WORKING DATA:
'''

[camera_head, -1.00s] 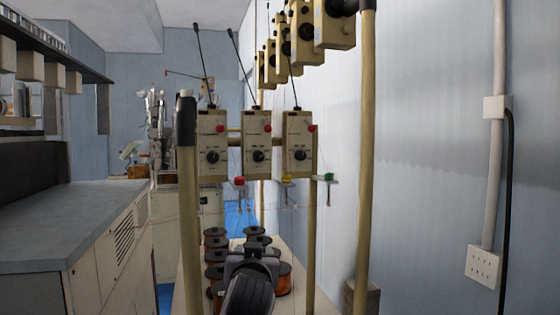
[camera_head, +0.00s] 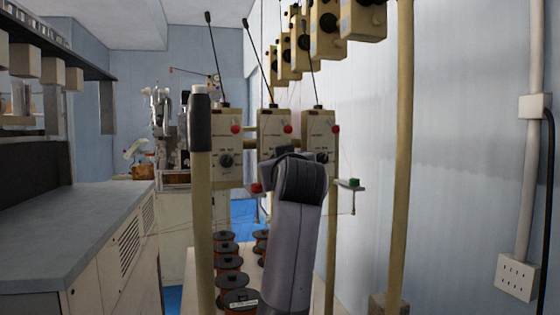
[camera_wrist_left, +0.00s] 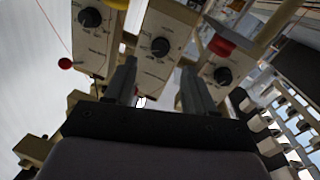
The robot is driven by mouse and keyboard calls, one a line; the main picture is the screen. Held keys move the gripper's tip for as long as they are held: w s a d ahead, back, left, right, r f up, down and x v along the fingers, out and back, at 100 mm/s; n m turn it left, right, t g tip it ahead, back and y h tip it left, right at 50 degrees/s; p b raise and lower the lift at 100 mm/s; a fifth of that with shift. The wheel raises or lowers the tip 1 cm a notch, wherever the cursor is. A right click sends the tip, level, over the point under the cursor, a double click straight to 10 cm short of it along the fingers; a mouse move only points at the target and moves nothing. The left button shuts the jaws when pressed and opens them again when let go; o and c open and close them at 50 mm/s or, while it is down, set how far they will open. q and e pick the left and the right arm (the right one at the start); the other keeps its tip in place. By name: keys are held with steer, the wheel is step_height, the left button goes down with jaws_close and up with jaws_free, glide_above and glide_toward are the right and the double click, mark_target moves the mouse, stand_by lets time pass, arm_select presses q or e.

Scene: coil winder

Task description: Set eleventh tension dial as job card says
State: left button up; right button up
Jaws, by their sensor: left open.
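Three cream tension units stand in a row in the head view: a left one (camera_head: 227,140), a middle one (camera_head: 274,124) and a right one (camera_head: 318,124). The left unit's black dial (camera_head: 226,160) is clear; my left arm hides much of the other two fronts. The wrist view shows three black dials, at left (camera_wrist_left: 89,17), middle (camera_wrist_left: 160,47) and right (camera_wrist_left: 222,76). My left gripper (camera_wrist_left: 158,68) is open and empty, its fingers either side of the middle dial in the picture; contact cannot be told. Dial settings are too small to read. I see no job card and cannot tell which dial is eleventh.
More tension units (camera_head: 325,30) hang in an upper row. Cream posts (camera_head: 400,160) flank the rack. Copper wire spools (camera_head: 229,262) stand below, thin wires run across, and a grey-topped bench (camera_head: 80,220) is at left. Antenna-like rods rise from the units.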

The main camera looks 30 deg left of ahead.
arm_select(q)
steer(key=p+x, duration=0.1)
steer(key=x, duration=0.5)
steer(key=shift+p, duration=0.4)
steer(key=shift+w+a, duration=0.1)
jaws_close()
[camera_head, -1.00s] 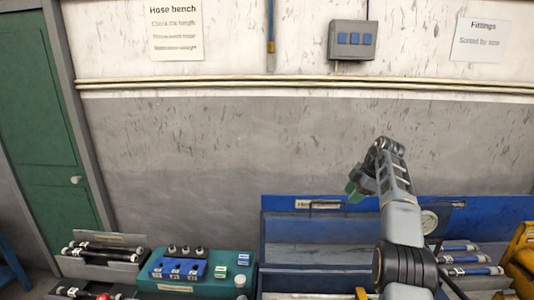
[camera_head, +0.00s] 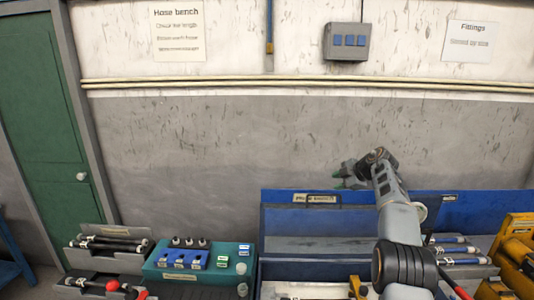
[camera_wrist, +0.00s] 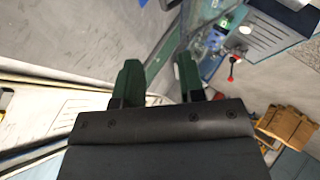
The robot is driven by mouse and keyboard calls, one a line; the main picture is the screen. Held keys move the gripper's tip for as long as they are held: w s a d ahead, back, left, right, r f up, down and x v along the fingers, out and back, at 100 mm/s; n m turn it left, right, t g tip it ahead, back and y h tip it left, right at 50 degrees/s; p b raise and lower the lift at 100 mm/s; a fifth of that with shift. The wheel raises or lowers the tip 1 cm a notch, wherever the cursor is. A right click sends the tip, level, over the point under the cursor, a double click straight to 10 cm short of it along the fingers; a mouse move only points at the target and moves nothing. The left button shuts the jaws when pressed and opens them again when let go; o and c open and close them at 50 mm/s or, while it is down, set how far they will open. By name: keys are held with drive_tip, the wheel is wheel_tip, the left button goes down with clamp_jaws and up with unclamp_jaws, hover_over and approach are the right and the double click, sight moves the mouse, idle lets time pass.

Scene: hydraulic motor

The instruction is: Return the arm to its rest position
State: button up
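My gripper (camera_head: 346,177) is raised above the back of the blue bench unit (camera_head: 300,212), in front of the grey wall. Its green fingers point left in the head view. In the wrist view my gripper (camera_wrist: 159,76) has its two green fingers apart, with nothing between them. My grey arm rises from the lower right of the head view and covers part of the bench unit.
A green box with blue valve blocks (camera_head: 186,259) stands left of the bench unit. Racks of black hoses (camera_head: 108,243) are at the far left. Blue-ended hoses (camera_head: 458,250) and a yellow object (camera_head: 515,245) are at the right.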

'''

YOUR TASK:
Check each line of the entries above, and show every one holding the word "Scene".

COMPLETED EXERCISE:
Scene: coil winder
Scene: hydraulic motor

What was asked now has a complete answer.